Oui, sans doute, c’est ainsi. Le ministère est bien intentionné ; il a fait la paix entre les pouvoirs, et cette paix a été scellée, avant la séparation récente et momentanée des chambres, par le vote de deux douzièmes provisoires, qui a délivré le pays de ce cauchemar d’un refus du budget. On nomme des préfets, des sous-préfets et des juges de paix, on écrit des circulaires réparatrices, on tâche d’effacer un passé de combat ! M. Bardoux offre le grand cordon de la Légion d’honneur à M. Victor Hugo, qui n’a dit encore ni oui, ni non. Tout est pour le mieux ! C’est l’histoire d’aujourd’hui : sera-ce l’histoire de demain, quand le ministère va se trouver devant les chambres, en présence de cette majorité républicaine assez nuancée, avec laquelle il faudra s’entendre en la dirigeant, en la contenant au besoin, en lui faisant sentir que l’opposition n’est pas le gouvernement ? Voilà la question nouvelle ! Elle s’élèvera dans quelques jours, à l’ouverture de la session qui commencera le 8 janvier ; elle ne laisse pas d’être sérieuse. Si la majorité républicaine suit des conseils sages, si elle sait se souvenir que, dans ce passé si récent, elle n’a pas été elle-même exempte de fautes, que par des agitations stériles elle a donné tout au moins des prétextes aux coups qui l’ont frappée, si elle sait enfin se pénétrer des circonstances nouvelles, elle tâchera d’éviter les discussions irritantes et les discussions inutiles. Et d’abord on ne laissera pas au ministère cette apparence de provisoire en lui mesurant le budget douzièmes par douzièmes ; le budget complet, c’est le signe des situations régulières. Ce qui n’est pas moins nécessaire, c’est de ne plus garder dans une chambre cette image d’un temps de crise, ce comité des dix-huit, qui a été formé pour le combat et qui n’est plus qu’un pouvoir irrégulier, sans mandat, sans responsabilité, disputant ou mesurant la majorité au gouvernement. On se hâtera enfin d’écarter toutes ces controverses périlleuses sur l’armée, sur la discipline militaire, qui doivent être closes par la note suffisamment explicite que vient de publier M. le ministre de la guerre. Oui, on évitera cela et bien d’autres choses encore pour laisser à l’exposition universelle qui s’approche la première place au milieu d’une situation pacifiée.

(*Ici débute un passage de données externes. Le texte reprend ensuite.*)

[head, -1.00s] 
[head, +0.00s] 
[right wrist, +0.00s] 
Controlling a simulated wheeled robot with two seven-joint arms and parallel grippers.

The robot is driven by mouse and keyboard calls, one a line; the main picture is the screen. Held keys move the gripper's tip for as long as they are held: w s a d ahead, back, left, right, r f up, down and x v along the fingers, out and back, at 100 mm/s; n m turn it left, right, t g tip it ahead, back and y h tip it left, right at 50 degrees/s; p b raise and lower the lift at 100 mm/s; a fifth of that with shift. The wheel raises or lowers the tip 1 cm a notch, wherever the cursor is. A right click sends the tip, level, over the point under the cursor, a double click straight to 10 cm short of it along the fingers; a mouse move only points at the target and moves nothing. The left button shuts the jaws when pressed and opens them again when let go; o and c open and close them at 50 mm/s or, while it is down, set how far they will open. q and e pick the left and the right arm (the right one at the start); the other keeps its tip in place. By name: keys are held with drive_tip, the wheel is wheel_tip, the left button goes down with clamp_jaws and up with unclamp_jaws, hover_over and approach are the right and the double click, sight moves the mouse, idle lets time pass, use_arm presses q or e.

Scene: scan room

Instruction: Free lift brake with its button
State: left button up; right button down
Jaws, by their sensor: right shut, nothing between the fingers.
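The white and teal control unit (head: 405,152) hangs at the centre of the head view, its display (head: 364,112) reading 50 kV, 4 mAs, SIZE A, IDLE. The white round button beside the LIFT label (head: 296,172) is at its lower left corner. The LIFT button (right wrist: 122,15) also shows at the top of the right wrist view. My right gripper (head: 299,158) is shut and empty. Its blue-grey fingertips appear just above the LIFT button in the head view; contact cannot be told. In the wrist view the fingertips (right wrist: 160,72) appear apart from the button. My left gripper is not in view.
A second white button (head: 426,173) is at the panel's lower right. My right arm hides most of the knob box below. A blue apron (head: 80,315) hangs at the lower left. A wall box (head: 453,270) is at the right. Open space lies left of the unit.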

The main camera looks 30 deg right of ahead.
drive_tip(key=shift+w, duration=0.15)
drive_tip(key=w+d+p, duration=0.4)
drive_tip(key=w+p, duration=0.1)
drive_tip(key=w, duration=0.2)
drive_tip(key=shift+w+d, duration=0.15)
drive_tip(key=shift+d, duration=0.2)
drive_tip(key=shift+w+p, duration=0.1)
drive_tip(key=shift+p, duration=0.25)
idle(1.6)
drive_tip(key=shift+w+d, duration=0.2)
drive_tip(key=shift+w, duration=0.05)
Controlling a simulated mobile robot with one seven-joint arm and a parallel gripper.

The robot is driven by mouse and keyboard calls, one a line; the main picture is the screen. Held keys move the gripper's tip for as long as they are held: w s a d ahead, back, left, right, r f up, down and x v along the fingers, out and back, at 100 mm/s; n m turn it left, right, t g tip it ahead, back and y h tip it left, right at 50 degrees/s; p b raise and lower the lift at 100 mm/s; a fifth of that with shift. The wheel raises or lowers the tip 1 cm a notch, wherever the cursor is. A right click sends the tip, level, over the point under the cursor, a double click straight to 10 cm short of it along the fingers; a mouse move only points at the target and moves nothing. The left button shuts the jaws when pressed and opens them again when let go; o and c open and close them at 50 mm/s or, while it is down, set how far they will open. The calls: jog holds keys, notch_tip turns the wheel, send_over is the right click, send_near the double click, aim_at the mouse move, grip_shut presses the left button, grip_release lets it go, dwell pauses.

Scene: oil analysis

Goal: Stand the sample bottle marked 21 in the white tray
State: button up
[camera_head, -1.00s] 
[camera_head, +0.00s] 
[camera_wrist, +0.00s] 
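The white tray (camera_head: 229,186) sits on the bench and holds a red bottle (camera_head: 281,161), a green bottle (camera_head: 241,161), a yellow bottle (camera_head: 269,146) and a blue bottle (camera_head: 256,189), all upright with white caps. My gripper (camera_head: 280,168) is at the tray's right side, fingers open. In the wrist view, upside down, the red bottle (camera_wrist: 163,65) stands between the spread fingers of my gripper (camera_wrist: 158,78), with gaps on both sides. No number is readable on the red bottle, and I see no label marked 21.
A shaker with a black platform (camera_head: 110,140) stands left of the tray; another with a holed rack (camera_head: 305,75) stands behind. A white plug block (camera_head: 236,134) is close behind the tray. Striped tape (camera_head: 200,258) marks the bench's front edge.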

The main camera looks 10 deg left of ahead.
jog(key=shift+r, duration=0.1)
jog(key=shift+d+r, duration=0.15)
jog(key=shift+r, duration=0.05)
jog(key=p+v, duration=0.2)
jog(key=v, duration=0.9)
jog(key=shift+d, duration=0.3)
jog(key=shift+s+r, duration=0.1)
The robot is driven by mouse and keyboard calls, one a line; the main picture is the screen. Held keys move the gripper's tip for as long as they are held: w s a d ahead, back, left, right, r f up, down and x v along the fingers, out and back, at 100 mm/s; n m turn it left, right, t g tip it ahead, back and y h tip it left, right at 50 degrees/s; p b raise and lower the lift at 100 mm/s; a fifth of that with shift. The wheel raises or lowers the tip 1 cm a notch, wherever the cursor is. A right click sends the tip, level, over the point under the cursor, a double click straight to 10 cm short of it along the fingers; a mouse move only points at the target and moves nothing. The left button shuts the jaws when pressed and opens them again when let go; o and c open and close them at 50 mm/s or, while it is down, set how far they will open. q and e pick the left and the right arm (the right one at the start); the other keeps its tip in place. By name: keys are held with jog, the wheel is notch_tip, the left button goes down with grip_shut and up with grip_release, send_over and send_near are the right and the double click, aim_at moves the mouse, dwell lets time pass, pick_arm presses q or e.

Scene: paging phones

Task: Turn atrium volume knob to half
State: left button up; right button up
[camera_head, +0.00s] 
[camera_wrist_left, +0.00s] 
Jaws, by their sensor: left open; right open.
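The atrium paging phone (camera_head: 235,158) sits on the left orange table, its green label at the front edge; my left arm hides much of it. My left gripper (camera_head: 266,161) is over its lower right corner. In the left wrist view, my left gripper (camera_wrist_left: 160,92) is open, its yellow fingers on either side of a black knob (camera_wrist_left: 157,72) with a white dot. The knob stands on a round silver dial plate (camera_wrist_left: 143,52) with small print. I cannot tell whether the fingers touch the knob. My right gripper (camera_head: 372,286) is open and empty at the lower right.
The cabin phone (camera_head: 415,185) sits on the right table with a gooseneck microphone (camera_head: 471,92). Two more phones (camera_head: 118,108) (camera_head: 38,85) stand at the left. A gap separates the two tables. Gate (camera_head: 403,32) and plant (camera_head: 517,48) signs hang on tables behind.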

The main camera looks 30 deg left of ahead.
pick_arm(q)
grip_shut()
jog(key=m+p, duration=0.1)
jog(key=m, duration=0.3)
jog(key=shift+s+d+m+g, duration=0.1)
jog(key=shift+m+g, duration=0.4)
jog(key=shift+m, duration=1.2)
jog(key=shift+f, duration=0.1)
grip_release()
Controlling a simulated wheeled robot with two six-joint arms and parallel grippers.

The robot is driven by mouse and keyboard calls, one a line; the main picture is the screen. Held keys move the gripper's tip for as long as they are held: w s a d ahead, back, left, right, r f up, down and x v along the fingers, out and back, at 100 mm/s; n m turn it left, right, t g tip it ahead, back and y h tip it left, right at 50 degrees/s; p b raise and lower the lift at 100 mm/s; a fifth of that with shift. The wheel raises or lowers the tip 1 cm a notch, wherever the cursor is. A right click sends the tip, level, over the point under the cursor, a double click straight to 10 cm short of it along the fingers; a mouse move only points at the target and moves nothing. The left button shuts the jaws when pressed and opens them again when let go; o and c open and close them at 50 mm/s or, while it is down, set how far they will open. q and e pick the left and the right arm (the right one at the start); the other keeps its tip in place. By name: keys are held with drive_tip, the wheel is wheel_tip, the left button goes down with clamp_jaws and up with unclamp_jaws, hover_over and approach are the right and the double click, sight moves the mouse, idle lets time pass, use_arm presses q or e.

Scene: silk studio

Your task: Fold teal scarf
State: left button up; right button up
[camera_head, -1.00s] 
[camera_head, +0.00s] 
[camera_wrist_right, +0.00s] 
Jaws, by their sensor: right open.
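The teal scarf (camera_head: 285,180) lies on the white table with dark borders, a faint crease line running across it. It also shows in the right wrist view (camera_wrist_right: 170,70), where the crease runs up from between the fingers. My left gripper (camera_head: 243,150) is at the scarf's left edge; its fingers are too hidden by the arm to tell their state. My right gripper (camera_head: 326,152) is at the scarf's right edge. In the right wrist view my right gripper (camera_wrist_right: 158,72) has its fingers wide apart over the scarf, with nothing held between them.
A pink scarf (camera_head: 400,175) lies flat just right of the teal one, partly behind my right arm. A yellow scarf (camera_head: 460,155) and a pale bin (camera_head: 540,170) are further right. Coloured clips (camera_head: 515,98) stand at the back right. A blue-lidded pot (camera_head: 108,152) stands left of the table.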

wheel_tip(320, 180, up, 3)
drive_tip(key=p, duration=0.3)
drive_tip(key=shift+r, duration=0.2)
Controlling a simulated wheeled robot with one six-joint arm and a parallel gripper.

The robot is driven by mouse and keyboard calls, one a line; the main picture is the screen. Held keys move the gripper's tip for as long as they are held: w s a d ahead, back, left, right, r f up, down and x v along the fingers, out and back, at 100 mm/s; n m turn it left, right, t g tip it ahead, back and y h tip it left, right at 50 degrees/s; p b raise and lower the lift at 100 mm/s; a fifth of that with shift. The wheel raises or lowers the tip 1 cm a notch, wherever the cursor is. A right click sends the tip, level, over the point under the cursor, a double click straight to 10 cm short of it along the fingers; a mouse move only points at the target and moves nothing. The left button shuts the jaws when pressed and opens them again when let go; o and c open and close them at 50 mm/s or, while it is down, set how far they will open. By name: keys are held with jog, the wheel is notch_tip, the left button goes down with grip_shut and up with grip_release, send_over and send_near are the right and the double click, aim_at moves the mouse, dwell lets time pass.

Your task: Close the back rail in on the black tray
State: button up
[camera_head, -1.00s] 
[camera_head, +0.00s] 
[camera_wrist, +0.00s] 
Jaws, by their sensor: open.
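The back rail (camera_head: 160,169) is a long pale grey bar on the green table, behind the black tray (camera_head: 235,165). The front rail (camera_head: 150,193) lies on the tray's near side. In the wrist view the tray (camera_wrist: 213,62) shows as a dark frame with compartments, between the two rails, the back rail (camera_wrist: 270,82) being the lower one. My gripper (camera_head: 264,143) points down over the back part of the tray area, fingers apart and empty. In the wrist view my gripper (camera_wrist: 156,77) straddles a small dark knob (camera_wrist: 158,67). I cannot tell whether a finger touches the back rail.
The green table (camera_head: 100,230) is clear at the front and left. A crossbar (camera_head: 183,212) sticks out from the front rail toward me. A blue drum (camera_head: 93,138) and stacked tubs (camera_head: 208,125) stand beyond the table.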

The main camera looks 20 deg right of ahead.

Pour nous, pour la France, elle finit donc mieux qu’elle n’a vécu, cette année étrange qui vient de se traîner dans les troubles et les vertiges. Avant de s’évanouir pour jamais, elle nous a rendu la paix, le calme des esprits, en laissant aux conseils favorables le temps de reprendre leur empire. Qu’en est-il du continent, de tous ces états qui forment la grande et puissante agglomération européenne ? À part les difficultés et les malaises intérieurs de chaque jour qui ne sont épargnés à aucun pays, ni aux grands, ni aux petits, l’année qui s’en va lègue à tous pour l’année qui commence cette éternelle crise orientale, cette guerre aux péripéties sanglantes, aux proportions inconnues d’où dépend encore la sécurité universelle.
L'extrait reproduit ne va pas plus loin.